__Short problem__
The first line to copy is the one with "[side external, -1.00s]"; the last is the one with "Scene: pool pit". Copy each line in that range exactly, leaving out all others.

[Robot episode data]
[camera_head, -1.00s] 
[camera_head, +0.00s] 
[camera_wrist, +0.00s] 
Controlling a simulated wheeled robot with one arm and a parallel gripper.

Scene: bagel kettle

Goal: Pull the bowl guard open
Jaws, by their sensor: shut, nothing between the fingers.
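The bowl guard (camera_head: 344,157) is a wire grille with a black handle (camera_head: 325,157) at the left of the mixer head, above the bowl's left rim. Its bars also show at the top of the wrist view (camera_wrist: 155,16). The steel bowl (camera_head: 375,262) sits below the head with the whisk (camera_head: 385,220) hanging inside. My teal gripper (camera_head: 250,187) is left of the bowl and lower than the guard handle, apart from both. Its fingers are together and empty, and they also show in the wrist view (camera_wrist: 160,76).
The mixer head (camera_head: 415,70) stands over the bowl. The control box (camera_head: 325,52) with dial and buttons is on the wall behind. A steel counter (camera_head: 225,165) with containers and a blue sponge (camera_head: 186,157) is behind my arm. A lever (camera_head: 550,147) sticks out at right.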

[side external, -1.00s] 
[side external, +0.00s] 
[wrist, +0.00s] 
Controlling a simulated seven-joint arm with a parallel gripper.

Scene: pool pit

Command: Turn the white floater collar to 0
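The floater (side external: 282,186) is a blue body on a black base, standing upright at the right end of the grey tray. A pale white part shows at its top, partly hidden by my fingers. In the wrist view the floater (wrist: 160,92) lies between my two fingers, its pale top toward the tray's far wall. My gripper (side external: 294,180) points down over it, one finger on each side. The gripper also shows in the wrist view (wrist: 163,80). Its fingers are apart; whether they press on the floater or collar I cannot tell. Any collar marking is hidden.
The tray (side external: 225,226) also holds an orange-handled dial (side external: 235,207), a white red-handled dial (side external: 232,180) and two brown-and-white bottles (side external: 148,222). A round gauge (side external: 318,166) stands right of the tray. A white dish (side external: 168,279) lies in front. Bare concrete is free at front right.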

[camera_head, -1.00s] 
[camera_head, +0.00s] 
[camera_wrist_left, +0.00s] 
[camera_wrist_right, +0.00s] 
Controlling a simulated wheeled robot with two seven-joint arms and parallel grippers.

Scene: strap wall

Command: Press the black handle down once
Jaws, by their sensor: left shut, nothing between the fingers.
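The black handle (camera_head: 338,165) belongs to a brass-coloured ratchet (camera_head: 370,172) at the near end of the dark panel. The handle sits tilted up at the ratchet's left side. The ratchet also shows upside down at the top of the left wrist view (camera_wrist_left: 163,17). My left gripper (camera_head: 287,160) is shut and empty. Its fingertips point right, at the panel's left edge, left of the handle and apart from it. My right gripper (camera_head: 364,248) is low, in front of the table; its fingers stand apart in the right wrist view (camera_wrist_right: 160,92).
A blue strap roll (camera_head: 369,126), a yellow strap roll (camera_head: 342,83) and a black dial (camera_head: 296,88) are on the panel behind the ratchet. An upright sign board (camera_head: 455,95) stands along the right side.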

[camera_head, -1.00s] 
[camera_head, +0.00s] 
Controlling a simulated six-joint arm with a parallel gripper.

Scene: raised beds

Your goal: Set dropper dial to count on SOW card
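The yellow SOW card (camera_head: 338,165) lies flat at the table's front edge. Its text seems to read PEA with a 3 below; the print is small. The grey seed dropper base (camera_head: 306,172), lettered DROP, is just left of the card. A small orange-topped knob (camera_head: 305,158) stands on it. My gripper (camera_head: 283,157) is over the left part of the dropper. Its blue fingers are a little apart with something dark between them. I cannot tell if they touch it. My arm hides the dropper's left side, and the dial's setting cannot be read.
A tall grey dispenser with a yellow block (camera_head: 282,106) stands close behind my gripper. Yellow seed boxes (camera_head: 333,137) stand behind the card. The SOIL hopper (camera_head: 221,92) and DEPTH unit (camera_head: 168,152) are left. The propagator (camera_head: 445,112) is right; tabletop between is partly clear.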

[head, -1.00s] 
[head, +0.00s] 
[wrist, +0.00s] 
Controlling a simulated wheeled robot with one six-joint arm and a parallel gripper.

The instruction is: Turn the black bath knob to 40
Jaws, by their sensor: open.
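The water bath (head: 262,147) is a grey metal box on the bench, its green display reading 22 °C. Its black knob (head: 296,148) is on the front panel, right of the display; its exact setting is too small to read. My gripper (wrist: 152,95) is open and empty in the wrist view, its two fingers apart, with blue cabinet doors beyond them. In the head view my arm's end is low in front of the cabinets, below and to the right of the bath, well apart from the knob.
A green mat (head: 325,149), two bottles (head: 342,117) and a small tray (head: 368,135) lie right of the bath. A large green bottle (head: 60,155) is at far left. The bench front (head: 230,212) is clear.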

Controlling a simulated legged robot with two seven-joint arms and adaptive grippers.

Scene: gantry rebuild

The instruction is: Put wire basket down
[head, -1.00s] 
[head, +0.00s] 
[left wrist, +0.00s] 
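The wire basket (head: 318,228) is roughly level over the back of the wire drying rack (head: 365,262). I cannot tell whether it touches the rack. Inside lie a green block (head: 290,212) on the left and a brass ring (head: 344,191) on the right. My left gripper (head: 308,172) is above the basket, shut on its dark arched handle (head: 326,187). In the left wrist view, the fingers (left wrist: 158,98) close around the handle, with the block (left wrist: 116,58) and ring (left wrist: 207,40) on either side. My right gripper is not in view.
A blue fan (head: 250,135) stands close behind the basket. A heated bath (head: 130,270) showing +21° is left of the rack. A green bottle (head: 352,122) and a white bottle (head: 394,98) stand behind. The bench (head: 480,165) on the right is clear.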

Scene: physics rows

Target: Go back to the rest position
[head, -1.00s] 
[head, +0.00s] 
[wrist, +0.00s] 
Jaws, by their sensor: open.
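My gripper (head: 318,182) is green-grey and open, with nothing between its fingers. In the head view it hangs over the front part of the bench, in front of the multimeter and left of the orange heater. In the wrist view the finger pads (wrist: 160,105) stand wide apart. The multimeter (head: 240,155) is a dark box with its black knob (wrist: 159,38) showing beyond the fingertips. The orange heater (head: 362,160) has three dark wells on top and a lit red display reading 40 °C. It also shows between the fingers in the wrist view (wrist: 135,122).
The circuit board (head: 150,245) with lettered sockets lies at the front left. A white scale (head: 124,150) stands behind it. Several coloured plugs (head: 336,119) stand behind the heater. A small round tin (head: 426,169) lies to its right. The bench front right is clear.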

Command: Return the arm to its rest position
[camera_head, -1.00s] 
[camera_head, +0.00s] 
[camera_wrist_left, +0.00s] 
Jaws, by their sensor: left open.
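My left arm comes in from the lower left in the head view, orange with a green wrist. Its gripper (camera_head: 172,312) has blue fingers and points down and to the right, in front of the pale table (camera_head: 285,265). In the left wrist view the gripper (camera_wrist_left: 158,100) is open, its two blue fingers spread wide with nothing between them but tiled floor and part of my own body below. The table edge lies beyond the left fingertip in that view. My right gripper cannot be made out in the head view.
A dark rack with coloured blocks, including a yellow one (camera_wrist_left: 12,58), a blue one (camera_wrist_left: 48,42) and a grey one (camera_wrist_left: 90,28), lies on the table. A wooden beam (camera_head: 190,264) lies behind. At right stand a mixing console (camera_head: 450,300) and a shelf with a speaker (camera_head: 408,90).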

__Output for this task__
[side external, -1.00s] 
[side external, +0.00s] 
[wrist, +0.00s] 
Controlling a simulated seven-joint arm with a parallel gripper.

Scene: pool pit

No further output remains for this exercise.